Le «trincee» della vita si possono scavalcare solo con le «idee». Ma bisogna agire, non serve «sedersi sulla riva e aspettare mediatica pietà». Alberto Bertoli, figlio del grande cantautore emiliano Pierangelo, lo canta nel suo nuovo singolo Come un uomo. Lo canta e poi lo fa: affrontando la trincea di ostacoli messi sul cammino delle persone disabili regalando la propria musica all’associazione Ledha, da trent’anni in lotta per i diritti dei disabili, che chiuderà la campagna 'I diritti non si pagano… ma costano' proprio con un concerto di Alberto. Il 5 dicembre all’Auditorium del Pime a Milano, con incasso ovviamente destinato all’attività di Ledha e in particolar modo alla campagna per sostenere ricorsi al Tar a costo zero in casi di evidente discriminazione di persone disabili.

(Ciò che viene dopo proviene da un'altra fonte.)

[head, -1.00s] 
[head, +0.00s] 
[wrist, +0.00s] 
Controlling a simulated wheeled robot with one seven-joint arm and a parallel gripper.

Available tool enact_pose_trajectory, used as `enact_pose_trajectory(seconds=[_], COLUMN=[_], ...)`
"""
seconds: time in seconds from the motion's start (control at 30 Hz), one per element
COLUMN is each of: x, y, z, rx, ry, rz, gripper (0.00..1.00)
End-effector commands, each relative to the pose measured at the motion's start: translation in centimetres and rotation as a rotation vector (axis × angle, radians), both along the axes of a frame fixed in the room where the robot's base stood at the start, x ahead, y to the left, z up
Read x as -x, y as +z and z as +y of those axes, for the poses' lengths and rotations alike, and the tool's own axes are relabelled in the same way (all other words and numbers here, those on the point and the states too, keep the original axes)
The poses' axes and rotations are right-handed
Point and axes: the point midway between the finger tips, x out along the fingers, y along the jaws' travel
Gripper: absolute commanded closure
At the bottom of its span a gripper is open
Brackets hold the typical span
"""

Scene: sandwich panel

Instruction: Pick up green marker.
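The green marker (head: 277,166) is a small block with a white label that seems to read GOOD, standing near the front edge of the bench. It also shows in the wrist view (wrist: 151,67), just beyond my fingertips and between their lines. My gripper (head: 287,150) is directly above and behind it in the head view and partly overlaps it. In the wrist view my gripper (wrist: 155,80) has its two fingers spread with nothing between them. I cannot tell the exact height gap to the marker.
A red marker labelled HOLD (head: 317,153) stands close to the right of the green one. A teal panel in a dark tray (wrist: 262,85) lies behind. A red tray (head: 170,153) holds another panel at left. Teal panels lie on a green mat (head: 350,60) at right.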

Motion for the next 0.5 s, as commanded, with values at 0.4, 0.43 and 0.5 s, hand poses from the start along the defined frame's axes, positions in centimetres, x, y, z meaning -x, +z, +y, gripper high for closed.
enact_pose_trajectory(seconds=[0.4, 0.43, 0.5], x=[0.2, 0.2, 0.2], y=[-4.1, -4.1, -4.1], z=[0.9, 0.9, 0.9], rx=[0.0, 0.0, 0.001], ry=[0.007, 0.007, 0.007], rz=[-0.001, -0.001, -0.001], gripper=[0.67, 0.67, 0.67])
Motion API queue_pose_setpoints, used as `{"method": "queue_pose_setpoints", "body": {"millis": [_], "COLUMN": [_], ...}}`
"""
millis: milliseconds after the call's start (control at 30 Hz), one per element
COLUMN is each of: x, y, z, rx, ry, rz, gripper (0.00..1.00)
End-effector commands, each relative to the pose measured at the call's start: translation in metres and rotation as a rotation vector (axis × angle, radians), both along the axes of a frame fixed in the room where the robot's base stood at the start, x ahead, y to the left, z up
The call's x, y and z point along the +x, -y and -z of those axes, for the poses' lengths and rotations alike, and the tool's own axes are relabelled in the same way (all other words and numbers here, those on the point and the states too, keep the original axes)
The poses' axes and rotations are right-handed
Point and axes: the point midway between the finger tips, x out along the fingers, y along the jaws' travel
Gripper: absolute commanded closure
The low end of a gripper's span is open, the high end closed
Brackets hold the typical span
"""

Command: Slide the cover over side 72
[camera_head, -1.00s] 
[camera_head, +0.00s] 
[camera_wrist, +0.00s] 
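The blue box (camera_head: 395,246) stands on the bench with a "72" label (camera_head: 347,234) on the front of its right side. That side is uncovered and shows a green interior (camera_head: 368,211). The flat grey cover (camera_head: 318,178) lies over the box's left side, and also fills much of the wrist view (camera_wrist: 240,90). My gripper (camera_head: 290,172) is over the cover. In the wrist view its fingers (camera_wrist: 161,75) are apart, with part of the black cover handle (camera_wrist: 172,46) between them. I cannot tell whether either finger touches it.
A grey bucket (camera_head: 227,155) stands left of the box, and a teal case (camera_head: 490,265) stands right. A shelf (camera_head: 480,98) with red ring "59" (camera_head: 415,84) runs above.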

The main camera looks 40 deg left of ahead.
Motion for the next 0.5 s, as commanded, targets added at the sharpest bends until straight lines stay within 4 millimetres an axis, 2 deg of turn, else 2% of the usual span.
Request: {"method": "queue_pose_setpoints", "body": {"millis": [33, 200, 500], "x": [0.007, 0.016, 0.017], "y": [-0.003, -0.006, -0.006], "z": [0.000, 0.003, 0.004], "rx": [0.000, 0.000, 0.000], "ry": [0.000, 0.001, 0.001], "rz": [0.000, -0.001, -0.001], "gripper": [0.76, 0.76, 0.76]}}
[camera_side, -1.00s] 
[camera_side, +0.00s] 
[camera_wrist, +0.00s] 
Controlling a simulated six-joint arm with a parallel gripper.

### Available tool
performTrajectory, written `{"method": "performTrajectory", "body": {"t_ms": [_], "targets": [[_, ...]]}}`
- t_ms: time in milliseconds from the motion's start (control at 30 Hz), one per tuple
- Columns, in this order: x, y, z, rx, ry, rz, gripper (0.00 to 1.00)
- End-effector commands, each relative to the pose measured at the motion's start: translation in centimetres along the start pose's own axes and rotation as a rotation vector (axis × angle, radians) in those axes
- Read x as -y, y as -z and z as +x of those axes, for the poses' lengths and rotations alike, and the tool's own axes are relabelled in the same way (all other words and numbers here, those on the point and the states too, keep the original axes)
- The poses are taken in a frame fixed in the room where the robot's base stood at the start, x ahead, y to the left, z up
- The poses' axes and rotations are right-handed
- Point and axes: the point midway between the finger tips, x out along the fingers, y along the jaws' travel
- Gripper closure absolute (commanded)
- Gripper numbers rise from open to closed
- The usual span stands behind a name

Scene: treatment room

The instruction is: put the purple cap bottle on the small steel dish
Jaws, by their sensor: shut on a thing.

Alberto, non è la prima volta che si mette in gioco per chi ha bisogno. Cosa spinge a queste scelte?C’è una linea sottile fra il mettersi in gio- co e far recepire cose come queste in modo scorretto. Certo non si può dire sì a tutti. Però la musica raggiunge molti e se può aiutare ben venga, fa bene anche a me e lo dico senza ipocrisia. Basta poco: per esempio a Natale, come faccio da sei anni, andrò all’ospedale di Sassuolo a cantare. Per i malati e raccogliere fondi per 'Africa nel cuore', per ospedali in Africa.
Pierangelo Bertoli era su una sedia a rotelle. Quindi lei conosce bene, le difficoltà di un disabile…Lui era però uno che diceva che grazie alla musica aveva il lusso di una vita normale… Ma certo vivere la disabilità in famiglia fa capire molto. Andiamo al ristorante? La prima risposta di papà era: ci sono gradini? Ti formano, certe cose. A un architetto disse: sapete come si fa a non scordare le esigenze dei disabili? State una settimana legati a una carrozzina. Non dimenticherete più nulla. C’è una ragazza, Elisa, che studia giurisprudenza. Ma ogni giorno deve prendere il treno: e capire se i treni sono adatti a farla salire o se ci devono essere persone per aiutarla. E lo studio non è evasione.
Suo padre come reagiva di fronte alle difficoltà?Mai visto nervoso. Diceva che ognuno ha problemi. Del resto gli amici dicevano che si sentivano loro handicappati, perché non sapevano come parlargli… Lui da bambino si arrampicava sul muro per entrare in casa dalla finestra. Usava le braccia come Chechi.
E diede il suo volto a una campagna Tv di sensibilizzazione. Faceva molto per gli altri?Ogni anno una ventina di concerti gratis. Più cose scoperte alla sua morte. Però voleva progetti seri, rivolti al futuro. Non eventi per compiangere.
Quali canzoni rappresenteranno, nel concerto, il senso anche di questa attenzione a chi soffre?Direi A muso duro, vivere senza compromessi, Eppure soffia, perché la speranza vive sempre, e Le cose cambiano, per dire di non farci mutare da eventi esterni, restare sempre uomini nella dignità».
Per lei è difficile essere un artista come suo padre? Non capisco perché in Italia si critichino queste situazioni. È difficile sì. Vorrei anche cantare le sue cose su disco, ma mi criticherebbero ancor più.
Quali sono ora i suoi progetti personali? È pronto un disco e per il 5 esce il Dvd del tributo a papà con Ruggeri, Masini, Tazenda… Poi, il 12 dicembre, un singolo su disco in Emilia e su web per aiutare persone che non arrivano a fine mese.
Insomma, l’eredità di Bertoli è un’eredità etica… Sì. Il senso è nel brano Credi in te . Portare avanti la vita malgrado le difficoltà, un pensiero poetico e intellettuale che diceva soprattutto di pensare con la nostra testa. Perché ognuno è unico.